Il reconnaît sans ambages que la déclaration de Daniel Breton constitue sans aucun doute «une erreur», «un manque de patience et aussi de respect» dans un débat qui aurait dû demeurer «civilisé».
Du côté d'Équiterre
Mais pour «comprendre le contexte» de l'esclandre, il rappelle qu'au moment ou la coalition Québec-Kyoto mobilisait le Québec contre le Suroît en vue d'une manifestation qui allait devenir la plus importante de la courte histoire du mouvement environnemental québécois, Équiterre distribuait «accidentellement» un courriel disant que l'organisme ne participerait pas à une marche qui s'en allait vers un échec certain. Ce fut pourtant un succès sans précédent.

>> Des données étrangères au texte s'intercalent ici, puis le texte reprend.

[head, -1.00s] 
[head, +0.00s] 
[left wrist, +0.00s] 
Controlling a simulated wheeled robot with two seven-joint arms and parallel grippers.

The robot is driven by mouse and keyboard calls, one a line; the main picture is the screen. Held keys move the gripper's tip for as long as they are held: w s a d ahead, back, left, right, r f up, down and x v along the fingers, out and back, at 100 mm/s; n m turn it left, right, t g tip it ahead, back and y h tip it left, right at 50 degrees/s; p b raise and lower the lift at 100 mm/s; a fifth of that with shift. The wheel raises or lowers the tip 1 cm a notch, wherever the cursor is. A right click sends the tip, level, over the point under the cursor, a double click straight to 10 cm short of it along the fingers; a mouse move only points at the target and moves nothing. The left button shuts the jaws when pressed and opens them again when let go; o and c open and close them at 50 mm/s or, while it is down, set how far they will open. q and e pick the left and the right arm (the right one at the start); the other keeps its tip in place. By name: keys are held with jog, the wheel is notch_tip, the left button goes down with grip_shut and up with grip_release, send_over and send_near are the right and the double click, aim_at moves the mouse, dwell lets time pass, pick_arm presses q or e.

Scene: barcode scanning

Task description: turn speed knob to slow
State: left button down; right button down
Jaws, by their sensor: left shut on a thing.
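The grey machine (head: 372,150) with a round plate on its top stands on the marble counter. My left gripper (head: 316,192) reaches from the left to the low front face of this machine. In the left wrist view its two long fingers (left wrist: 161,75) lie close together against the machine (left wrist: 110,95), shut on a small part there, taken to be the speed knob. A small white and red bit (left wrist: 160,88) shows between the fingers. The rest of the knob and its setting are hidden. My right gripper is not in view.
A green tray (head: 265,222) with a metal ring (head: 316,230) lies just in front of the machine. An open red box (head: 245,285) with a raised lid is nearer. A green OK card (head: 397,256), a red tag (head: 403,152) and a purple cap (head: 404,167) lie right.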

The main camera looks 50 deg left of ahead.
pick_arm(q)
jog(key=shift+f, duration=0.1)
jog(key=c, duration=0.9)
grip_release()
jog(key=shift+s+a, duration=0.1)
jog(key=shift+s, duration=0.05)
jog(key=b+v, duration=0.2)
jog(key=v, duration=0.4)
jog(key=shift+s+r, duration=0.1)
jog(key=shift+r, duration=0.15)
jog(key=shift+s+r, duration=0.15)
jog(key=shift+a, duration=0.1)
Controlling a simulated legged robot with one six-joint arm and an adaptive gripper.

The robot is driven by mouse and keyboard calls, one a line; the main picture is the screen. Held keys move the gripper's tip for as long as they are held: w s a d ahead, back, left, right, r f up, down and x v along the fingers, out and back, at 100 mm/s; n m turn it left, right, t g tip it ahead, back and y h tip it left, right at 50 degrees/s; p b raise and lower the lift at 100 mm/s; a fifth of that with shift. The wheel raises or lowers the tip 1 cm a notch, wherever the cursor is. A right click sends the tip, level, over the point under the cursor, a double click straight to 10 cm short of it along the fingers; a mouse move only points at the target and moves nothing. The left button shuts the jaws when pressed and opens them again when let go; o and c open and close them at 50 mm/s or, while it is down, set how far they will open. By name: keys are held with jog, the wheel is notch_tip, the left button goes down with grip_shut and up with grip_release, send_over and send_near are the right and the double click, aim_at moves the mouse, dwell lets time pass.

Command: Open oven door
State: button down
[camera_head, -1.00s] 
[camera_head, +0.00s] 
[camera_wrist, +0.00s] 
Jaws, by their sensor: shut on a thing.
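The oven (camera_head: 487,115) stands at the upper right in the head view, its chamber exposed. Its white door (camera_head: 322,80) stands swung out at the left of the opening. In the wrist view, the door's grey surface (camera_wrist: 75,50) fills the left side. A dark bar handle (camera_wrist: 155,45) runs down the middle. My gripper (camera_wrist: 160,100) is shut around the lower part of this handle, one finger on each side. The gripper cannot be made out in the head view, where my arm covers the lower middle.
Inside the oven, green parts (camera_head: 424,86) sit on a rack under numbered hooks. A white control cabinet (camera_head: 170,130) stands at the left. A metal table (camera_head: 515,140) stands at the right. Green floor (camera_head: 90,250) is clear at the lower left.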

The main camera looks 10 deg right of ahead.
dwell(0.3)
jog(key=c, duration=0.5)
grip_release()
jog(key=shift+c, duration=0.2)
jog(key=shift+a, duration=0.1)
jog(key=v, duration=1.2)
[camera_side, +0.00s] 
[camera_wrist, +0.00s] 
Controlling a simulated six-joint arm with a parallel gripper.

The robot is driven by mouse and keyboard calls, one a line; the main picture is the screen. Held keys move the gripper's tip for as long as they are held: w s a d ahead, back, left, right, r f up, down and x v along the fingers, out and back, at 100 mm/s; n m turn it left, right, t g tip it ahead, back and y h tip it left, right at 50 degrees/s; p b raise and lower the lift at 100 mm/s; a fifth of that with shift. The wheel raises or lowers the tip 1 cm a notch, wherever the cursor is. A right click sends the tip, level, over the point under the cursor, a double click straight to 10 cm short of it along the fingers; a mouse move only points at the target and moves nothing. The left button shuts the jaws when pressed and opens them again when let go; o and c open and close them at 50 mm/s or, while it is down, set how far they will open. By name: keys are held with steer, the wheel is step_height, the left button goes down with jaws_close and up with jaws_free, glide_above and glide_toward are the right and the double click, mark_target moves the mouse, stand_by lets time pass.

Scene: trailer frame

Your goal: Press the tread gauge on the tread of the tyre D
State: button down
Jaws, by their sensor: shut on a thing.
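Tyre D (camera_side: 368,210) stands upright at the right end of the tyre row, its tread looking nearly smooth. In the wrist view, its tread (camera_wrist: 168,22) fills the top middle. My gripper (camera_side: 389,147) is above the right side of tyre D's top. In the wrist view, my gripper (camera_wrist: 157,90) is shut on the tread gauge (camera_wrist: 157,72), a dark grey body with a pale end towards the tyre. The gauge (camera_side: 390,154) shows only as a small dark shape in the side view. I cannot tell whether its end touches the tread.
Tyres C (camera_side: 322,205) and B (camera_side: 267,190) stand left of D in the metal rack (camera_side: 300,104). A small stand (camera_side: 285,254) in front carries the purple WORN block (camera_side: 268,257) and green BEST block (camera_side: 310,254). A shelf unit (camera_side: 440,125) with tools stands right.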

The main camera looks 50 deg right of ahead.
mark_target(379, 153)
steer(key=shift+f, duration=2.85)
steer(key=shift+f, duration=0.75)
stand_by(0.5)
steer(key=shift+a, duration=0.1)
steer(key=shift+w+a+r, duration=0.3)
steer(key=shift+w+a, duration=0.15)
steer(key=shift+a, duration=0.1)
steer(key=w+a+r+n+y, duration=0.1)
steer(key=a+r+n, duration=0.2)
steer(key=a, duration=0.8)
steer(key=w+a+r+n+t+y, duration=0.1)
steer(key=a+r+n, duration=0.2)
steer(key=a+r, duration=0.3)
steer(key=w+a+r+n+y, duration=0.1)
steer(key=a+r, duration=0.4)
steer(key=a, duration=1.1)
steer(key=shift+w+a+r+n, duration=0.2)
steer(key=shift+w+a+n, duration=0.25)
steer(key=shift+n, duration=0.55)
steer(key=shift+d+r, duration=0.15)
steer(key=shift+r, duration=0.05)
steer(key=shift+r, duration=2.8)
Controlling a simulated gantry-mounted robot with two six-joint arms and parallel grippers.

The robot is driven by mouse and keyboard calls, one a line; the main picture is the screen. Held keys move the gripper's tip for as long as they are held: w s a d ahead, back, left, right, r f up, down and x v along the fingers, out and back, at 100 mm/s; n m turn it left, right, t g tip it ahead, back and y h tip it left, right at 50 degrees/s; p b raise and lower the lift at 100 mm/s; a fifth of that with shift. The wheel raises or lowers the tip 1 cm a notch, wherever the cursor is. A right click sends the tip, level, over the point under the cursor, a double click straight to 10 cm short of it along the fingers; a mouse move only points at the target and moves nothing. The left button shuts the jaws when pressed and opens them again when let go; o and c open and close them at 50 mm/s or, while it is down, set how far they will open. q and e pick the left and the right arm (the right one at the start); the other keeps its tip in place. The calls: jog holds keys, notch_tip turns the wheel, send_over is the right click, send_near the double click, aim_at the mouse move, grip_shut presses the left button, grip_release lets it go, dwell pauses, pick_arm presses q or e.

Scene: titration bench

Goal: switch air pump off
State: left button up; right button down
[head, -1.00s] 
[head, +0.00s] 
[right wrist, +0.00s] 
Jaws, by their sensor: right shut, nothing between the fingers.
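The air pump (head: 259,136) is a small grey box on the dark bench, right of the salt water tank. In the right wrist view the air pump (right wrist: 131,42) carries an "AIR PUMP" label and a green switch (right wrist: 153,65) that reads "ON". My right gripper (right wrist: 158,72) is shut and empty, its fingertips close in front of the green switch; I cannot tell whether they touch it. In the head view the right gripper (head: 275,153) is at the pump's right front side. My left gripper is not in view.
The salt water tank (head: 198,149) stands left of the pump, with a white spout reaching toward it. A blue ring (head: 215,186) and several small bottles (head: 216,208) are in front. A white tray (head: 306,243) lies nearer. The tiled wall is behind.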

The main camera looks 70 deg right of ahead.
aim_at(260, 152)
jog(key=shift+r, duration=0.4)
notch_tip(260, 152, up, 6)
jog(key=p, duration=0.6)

Lorsque Québec-Kyoto a voulu organiser une autre marche le 22 septembre dernier pour faire suite à celle d'avril qui a attiré plus de 20 000 personnes autour des objectifs de Kyoto, Équiterre a fait savoir dans le milieu que le groupe ne serait pas là car, écrivait Sidney Ribaux, son coordonnateur, «ce dossier est très complexe et nous préférons bien l'analyser avant de descendre dans la rue» et les études qui permettraient de trancher ne sont pas disponibles. Cela a été perçu du côté de Québec-Kyoto comme un coup dans les jarrets. Et la manifestation n'a pas eu le succès escomptés.
Mais Laure Waridel, l'autre figure médiatique qui a longtemps incarné l'image d'Équiterre, dont elle est un des cofondateurs, s'est présentée à cette manifestation pour bien montrer qu'elle était du côté des citoyens opposés à Rabaska. Elle a d'ailleurs fait parvenir un message à Daniel Breton et à André Bélisle pour leur dire: «vous êtes tous les deux irremplaçables».
Des citoyens de Lévis ont d'ailleurs vivement réagi eux aussi à l'ouverture pro-Rabaska de la lettre Guilbeault-Massé. Yves Saint-Laurent, porte-parole de Rabat-Joie, après avoir cité plusieurs passages des mémoires de Greenpeace et d'Équiterre contre le projet Cacouna, contre les ports méthaniers et l'augmentation prévisibles des émissions de GES attribuables au gaz naturel, demande au porte-parole d'Équiterre pourquoi, aujourd'hui, il s'assoit avec les «politico-économio-syndico-supporteurs de Rabaska» et lui demande d'expliquer ce qui s'est passé depuis la prise de position contre Cacouna et les dangers des ports méthaniers, ce qui ne s'applique plus à Rabaska.